The rotary feeders 401 may function either by electrical, pneumatic or hydraulic actuation 404. Cable or hose 407 connects to the actuator 404 to functionally activate the rotary feeder 401. For example, hose 407 may connect at an opposite end to a power take-off that provides pressurized hydraulic fluid from a tow vehicle, truck, tractor or other prime mover on-board system or a compressor that provides pressurized air from an on-board system. Alternatively, the cable 407 may connect at an opposite end an electrical source. However, most trucks that move the apparatus 100 as shown in FIGS. 2-6 usually do not generate enough electrical power to adequately actuate a rotary valve necessary to convey, discharge or deliver the dry flowable materials, and, for safety reasons, there is usually not an electrical outlet (or an outlet with sufficient load capacity) anywhere near where the dry flowable materials are unloaded, delivered, etc. Thus, electrical actuation in connection with the apparatus of the present disclosure has significant disadvantages. Additionally, such intermodal trucks also do not have hydraulic “wet kits” which are heavy and messy to operate and clean up or which would be anywhere near sufficient for the operation of a rotary feeder 401 much less a series of rotary feeders 401.
The present disclosure proposes, for the embodiments shown in FIGS. 2-6, a plurality of small rotary valves 401 that are commonly pneumatically operated by a pressurized air system found on nearly every truck. Modifications to the air system are minimal, in that a tap to connect a pressurized air source, such as the air compressor outlet of the pressurized air storage tank is all that is required. Rotary valves pneumatically operated by pressurized air can be smaller and lighter, and thereby easier to install and remove. By configuring multiple rotary valves in-line, the system will provide the discharge capacity of a much larger valve. Additionally, the plenum 405 facilitates connected of the plurality of valves 401 to a common discharge (i.e., in series with one another) with at least one air inlet 406 connected to the pressurized air source or a blower found at a delivery site, which functions as a secondary pressurized air source that facilitates movement of the dry flowable product from the rotary valves 401 to the storage location, silo, compartment, etc. or the like since the blower can provide a greater volume of air necessary in order to provide in intended functionality.
The unloading system of valves and pipping is easily removable from the apparatus 100 since the apparatus 100 must be fitted to an intermodal container chassis in order to be mobile.
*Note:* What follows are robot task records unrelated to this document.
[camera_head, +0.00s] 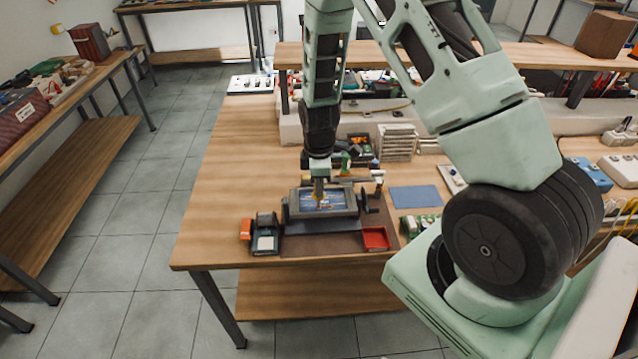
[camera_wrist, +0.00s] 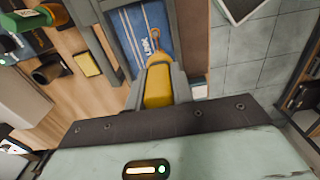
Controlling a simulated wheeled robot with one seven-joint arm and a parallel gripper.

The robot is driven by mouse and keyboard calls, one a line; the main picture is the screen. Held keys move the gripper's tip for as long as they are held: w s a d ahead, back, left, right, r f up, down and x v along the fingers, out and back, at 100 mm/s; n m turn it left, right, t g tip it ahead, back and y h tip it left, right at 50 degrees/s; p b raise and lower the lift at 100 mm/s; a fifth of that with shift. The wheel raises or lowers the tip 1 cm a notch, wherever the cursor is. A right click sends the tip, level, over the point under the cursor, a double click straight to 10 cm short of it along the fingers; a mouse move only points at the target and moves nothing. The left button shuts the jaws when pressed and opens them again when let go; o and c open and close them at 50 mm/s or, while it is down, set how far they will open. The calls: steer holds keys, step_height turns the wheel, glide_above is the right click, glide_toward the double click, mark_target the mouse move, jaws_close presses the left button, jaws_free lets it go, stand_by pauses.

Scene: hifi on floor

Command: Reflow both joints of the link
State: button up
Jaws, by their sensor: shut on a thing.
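My gripper (camera_head: 318,192) is above the framed board holder on the workbench. In the wrist view my gripper (camera_wrist: 158,92) is shut on a yellow-handled tool (camera_wrist: 158,87), whose orange front end points at the blue board. The blue board (camera_wrist: 131,28) sits in a grey frame; it also shows in the head view (camera_head: 335,200). White markings and a copper-coloured loop (camera_wrist: 155,38) lie near the tool's front. Whether the tip touches a joint I cannot tell. The link and its joints are too small to make out clearly.
A red tray (camera_head: 375,238) stands right of the holder. A dark box with a pale pad (camera_head: 265,243) stands left. A blue mat (camera_head: 414,197) lies to the right. The bench's left side (camera_head: 215,215) is clear; clutter lines the back.

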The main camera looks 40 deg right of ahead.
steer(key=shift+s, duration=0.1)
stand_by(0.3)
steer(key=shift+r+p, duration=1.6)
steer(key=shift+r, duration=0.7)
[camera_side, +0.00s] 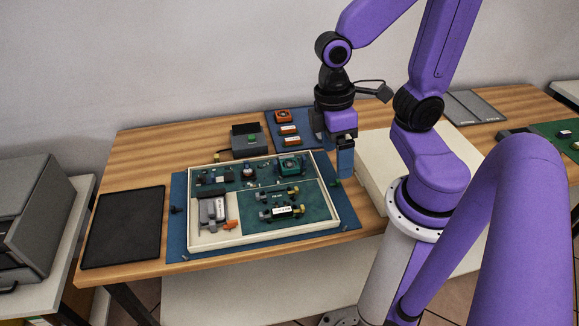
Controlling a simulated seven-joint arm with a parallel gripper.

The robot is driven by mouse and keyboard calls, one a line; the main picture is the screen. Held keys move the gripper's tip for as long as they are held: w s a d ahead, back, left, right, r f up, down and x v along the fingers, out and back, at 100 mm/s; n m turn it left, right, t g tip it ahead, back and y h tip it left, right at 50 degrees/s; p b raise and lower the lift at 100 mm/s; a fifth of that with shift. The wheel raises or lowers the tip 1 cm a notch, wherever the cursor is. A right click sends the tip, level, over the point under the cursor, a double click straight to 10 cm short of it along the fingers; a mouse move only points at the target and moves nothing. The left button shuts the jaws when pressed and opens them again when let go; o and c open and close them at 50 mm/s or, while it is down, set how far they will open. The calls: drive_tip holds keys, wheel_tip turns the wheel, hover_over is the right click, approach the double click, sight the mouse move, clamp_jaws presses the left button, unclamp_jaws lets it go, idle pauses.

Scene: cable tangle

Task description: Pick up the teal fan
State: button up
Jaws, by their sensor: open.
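The teal fan (290,165) is a small square part with a dark round middle. It sits at the back right of the cream-rimmed tray (331,212), on the green board area. My gripper (345,172) points down to the right of the fan, near the tray's back right corner and apart from the fan. Its jaws are open, and I see nothing held between them. The gap between the fingers is hard to make out at this size.
The tray also holds cable connectors (284,210) and a grey part with an orange piece (215,211). Behind it are a grey box (248,140) and a blue mat with orange parts (282,115). A black mat (125,225) lies bare at left. A cream box (377,190) stands right.

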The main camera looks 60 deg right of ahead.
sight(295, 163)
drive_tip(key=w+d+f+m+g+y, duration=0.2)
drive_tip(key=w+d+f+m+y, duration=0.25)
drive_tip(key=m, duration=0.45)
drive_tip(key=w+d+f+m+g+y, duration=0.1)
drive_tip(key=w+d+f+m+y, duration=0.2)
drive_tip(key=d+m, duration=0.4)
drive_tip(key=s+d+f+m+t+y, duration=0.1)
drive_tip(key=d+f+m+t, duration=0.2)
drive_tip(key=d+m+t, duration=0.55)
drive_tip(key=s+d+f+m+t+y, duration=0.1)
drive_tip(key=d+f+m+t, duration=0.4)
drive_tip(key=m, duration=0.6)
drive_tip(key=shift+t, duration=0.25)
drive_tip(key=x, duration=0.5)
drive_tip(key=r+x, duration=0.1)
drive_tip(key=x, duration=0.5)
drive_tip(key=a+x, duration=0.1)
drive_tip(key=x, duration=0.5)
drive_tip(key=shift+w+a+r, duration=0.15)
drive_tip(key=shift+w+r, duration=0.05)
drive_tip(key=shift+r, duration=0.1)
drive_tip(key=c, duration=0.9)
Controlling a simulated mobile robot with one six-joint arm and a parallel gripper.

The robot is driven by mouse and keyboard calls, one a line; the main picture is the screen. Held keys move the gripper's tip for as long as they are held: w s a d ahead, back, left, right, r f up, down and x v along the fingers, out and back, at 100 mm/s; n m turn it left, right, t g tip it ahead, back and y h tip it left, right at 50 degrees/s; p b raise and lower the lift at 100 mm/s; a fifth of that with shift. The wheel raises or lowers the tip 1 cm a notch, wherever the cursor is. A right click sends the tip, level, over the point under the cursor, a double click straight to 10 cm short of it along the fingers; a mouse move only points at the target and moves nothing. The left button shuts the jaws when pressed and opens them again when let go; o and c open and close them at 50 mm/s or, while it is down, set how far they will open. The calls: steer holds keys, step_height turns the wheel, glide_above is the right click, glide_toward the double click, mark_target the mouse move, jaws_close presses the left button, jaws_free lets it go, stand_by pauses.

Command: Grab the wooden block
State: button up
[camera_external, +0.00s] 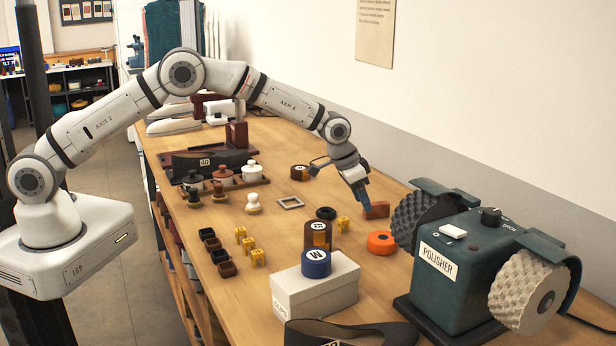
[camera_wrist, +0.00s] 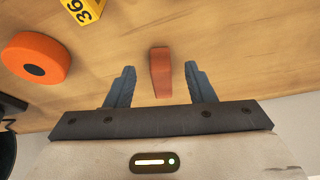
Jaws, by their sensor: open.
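The wooden block (camera_external: 377,210) is a small reddish-brown piece on the wooden workbench, near the wall. In the wrist view the block (camera_wrist: 160,72) lies between the two blue fingers, with a gap on each side. My gripper (camera_external: 362,190) is open and reaches down at the block from above. In the wrist view my gripper (camera_wrist: 160,80) holds nothing. In the outside view a finger partly covers the block's left end.
An orange roll (camera_external: 381,242) lies near the block, with a yellow numbered marker (camera_external: 343,224) beside it. A dark round item (camera_external: 326,213) sits to the left. The large green polisher (camera_external: 455,262) stands to the right. The wall runs behind the block.

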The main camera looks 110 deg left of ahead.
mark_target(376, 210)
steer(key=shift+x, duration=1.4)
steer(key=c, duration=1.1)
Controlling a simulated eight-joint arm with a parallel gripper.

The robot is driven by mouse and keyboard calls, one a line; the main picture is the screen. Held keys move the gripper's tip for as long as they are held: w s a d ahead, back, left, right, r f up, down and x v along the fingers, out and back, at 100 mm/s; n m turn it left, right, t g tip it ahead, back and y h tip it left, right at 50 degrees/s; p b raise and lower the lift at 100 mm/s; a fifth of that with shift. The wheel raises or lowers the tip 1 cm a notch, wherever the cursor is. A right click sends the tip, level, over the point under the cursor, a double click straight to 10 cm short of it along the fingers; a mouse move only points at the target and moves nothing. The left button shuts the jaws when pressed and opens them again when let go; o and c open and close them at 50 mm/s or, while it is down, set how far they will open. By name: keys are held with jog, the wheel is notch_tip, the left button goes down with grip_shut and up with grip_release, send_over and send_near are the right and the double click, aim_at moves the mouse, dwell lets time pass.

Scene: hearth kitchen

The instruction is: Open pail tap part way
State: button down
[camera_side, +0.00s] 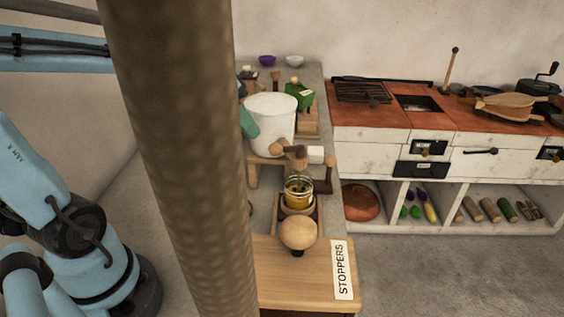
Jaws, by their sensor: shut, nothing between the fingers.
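The white pail (268,128) stands upright on a wooden stand (252,172) on the grey counter. At its lower front is the tap, with brown wooden parts (298,157) and a pale cylindrical end (316,154). The tap's exact setting is too small to tell. A glass jar (298,188) with yellow contents sits below the tap. No flow from the tap can be made out. My gripper is not visible. My blue arm is at the left and passes behind a thick brown post.
The brown post (178,150) blocks the view left of the pail. A teal item (249,122) shows beside the pail. A round wooden knob (298,232) and a STOPPERS label (342,270) are in front. A red-topped cabinet (440,125) stands right. Floor at lower right is clear.

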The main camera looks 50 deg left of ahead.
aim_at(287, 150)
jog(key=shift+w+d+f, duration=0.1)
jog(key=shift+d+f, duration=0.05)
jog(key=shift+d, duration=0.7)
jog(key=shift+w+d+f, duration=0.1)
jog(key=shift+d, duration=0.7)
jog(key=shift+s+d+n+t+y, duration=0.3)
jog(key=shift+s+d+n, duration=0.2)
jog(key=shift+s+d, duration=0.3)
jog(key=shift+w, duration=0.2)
The unloading delivery assembly system is preferably installed on the vessel before shipment thereof to the recipient, or at the recipient's facility, and may be removed from the apparatus after the delivery is made. A delivery assembly 400 including a pneumatically operated rotary valve 401 is connected to each valve 112 and then connected to a single discharge or unload line, hose, conduit, etc. at the discharge port 402, which may connect to an inlet port 406 of an adjacent rotary valve 401 in series. The operator then connects a hose at one end to a source of pressurized air, that is either stationary at the customer, recipient, delivery location, or on the tow vehicle to the air inlet port 406 of each valve 401, but more likely to at least one valve 401 if there is a series of valves 401, and actuates the air source to move air through the discharge or unload line, hose, conduit, etc. The pressurized air from the air source carries the product from the rotary valve 401 into the storage location. The operator then confirms that the air source hose (either stationary or on the tow vehicle) is connected to each rotary valve 401 and that the air source is activated in order to actuate the rotary valves 401. The valves 112 are then moved to the open orientation and, after the valve 112 is opened, the dry flowable materials will flow into the top of the pneumatically operative rotary valve 400 by gravity and be moved into the discharge hose via port 402 for delivery to its intended unload location. Usually, the dry flowable material is discharged from the hopper 101 only when at a delivery location, where in such instance the hopper 101 will be secured to a chassis that is configured to mount standard intermodal containers.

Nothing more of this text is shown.